━━ RECORDED DATA
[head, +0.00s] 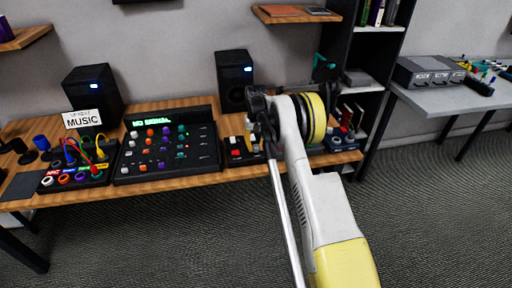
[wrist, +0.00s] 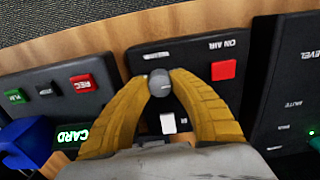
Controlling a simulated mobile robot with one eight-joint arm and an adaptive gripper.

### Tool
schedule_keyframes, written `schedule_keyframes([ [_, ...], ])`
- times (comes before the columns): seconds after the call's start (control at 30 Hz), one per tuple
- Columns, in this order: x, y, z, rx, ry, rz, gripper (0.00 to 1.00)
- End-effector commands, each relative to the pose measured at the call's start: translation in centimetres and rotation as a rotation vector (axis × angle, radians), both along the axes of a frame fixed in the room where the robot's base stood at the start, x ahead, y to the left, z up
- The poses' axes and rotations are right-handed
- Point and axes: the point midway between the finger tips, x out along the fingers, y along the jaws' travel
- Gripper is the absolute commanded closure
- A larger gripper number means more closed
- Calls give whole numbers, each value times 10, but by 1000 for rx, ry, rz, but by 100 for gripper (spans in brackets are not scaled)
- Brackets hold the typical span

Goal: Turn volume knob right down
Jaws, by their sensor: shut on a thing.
━━━━
> _TASK REQUIREMENTS_:
Copy out exactly the lines running from the one with "- Gripper is the absolute commanded closure" to the one with "- Brackets hold the typical span", including both ends, and nothing more.

> _COMPLETED EXERCISE_:
- Gripper is the absolute commanded closure
- A larger gripper number means more closed
- Calls give whole numbers, each value times 10, but by 1000 for rx, ry, rz, but by 100 for gripper (spans in brackets are not scaled)
- Brackets hold the typical span

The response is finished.